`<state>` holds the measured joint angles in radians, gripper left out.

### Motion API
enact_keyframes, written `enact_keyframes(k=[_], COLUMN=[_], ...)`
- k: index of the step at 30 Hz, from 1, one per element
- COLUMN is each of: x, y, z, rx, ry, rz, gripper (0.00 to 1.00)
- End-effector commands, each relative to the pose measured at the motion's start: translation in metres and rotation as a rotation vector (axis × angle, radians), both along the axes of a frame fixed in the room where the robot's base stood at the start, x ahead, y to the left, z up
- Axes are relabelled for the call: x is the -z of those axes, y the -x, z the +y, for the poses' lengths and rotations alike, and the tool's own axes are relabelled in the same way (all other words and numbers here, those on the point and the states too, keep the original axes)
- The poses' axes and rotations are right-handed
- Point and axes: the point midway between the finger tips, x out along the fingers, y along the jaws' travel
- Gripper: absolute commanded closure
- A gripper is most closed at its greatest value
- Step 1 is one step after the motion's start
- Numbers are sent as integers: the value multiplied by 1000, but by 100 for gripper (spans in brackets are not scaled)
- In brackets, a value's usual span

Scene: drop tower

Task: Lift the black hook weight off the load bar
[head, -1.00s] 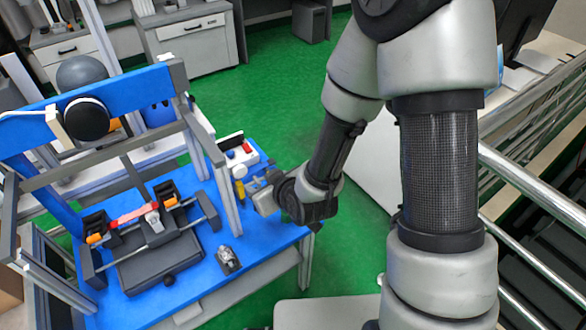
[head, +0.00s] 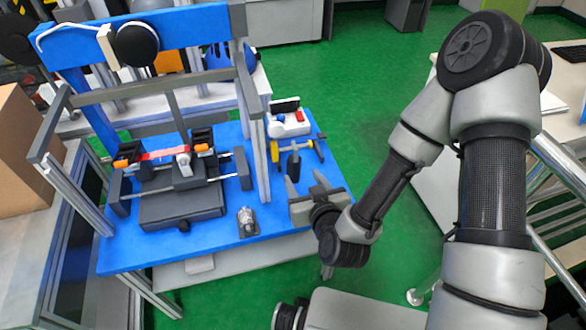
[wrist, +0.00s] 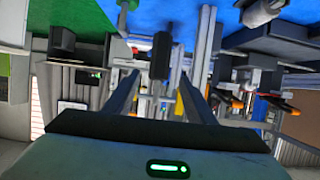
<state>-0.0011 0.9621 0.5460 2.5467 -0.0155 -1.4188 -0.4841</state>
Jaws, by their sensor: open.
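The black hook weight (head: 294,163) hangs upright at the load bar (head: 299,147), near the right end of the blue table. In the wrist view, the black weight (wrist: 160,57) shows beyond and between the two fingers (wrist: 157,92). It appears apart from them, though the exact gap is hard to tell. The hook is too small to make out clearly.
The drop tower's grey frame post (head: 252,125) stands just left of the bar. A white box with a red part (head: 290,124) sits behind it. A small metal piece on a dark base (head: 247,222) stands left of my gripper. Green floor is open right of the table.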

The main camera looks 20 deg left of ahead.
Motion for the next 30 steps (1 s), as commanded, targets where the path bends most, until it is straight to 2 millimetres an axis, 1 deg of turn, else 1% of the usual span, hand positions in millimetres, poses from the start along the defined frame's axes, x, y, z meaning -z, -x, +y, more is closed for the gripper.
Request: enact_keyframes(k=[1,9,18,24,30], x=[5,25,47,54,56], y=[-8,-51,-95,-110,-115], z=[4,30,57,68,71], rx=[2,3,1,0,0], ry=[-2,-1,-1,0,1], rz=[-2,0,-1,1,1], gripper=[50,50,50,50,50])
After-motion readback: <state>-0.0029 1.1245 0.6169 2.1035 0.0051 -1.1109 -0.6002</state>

● ● ● ● ●

• **WRITTEN EXERCISE**
Transcribe the listing in full. Omit the pictures and keep every line exact.

• **ANSWER IN FULL**
`<state>` holds the measured joint angles in radians, gripper left out.

### Motion API
enact_keyframes, written `enact_keyframes(k=[_], COLUMN=[_], ...)`
- k: index of the step at 30 Hz, from 1, one per element
- COLUMN is each of: x, y, z, rx, ry, rz, gripper (0.00 to 1.00)
- End-effector commands, each relative to the pose measured at the motion's start: translation in metres and rotation as a rotation vector (axis × angle, radians), both along the axes of a frame fixed in the room where the robot's base stood at the start, x ahead, y to the left, z up
- Axes are relabelled for the call: x is the -z of those axes, y the -x, z the +y, for the poses' lengths and rotations alike, and the tool's own axes are relabelled in the same way (all other words and numbers here, those on the point and the states too, keep the original axes)
- The poses' axes and rotations are right-handed
- Point and axes: the point midway between the finger tips, x out along the fingers, y along the jaws' travel
- Gripper: absolute commanded closure
- A gripper is most closed at its greatest value
- Step 1 is one step after the motion's start
- Numbers are sent as integers: the value multiplied by 1000, but by 100 for gripper (spans in brackets are not scaled)
- In brackets, a value's usual span

Scene: drop tower

Task: Lift the black hook weight off the load bar
[head, -1.00s] 
[head, +0.00s] 
[wrist, +0.00s] 
<state>-0.0011 0.9621 0.5460 2.5467 -0.0155 -1.4188 -0.4841</state>
Jaws, by their sensor: open.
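The black hook weight (head: 294,163) hangs upright at the load bar (head: 299,147), near the right end of the blue table. In the wrist view, the black weight (wrist: 160,57) shows beyond and between the two fingers (wrist: 157,92). It appears apart from them, though the exact gap is hard to tell. The hook is too small to make out clearly.
The drop tower's grey frame post (head: 252,125) stands just left of the bar. A white box with a red part (head: 290,124) sits behind it. A small metal piece on a dark base (head: 247,222) stands left of my gripper. Green floor is open right of the table.

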The main camera looks 20 deg left of ahead.
Motion for the next 30 steps (1 s), as commanded, targets where the path bends most, until it is straight to 2 millimetres an axis, 1 deg of turn, else 1% of the usual span, hand positions in millimetres, poses from the start along the defined frame's axes, x, y, z meaning -z, -x, +y, more is closed for the gripper.
Request: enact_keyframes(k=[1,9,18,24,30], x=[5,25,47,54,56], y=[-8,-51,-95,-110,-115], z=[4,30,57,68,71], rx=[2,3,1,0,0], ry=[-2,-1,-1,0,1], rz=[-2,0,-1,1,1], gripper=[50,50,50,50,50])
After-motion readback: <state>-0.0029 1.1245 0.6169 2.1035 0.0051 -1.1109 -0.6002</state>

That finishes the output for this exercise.